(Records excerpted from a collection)
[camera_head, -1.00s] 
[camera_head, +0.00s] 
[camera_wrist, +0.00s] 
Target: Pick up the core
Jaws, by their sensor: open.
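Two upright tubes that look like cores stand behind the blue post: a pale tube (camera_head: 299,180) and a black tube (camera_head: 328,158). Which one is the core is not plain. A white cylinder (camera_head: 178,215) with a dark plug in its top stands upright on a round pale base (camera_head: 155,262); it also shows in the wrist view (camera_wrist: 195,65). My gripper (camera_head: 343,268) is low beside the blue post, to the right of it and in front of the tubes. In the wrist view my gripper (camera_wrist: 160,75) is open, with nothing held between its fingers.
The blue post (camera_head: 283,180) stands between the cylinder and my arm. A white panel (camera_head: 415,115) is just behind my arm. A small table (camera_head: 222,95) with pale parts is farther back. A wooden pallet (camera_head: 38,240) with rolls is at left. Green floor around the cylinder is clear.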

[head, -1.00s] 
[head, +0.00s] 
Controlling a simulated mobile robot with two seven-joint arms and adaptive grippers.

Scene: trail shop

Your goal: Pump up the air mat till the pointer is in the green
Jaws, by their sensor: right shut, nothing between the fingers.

Written exercise => Without leaving anything out, give the entries again exactly.

Expected answer =>
[camera_head, -1.00s] 
[camera_head, +0.00s] 
[camera_wrist, +0.00s] 
Target: Pick up the core
Jaws, by their sensor: open.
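Two upright tubes that look like cores stand behind the blue post: a pale tube (camera_head: 299,180) and a black tube (camera_head: 328,158). Which one is the core is not plain. A white cylinder (camera_head: 178,215) with a dark plug in its top stands upright on a round pale base (camera_head: 155,262); it also shows in the wrist view (camera_wrist: 195,65). My gripper (camera_head: 343,268) is low beside the blue post, to the right of it and in front of the tubes. In the wrist view my gripper (camera_wrist: 160,75) is open, with nothing held between its fingers.
The blue post (camera_head: 283,180) stands between the cylinder and my arm. A white panel (camera_head: 415,115) is just behind my arm. A small table (camera_head: 222,95) with pale parts is farther back. A wooden pallet (camera_head: 38,240) with rolls is at left. Green floor around the cylinder is clear.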

[head, -1.00s] 
[head, +0.00s] 
Controlling a simulated mobile robot with two seven-joint arms and adaptive grippers.

Scene: trail shop

Your goal: Pump up the air mat till the pointer is in the green
Jaws, by their sensor: right shut, nothing between the fingers.

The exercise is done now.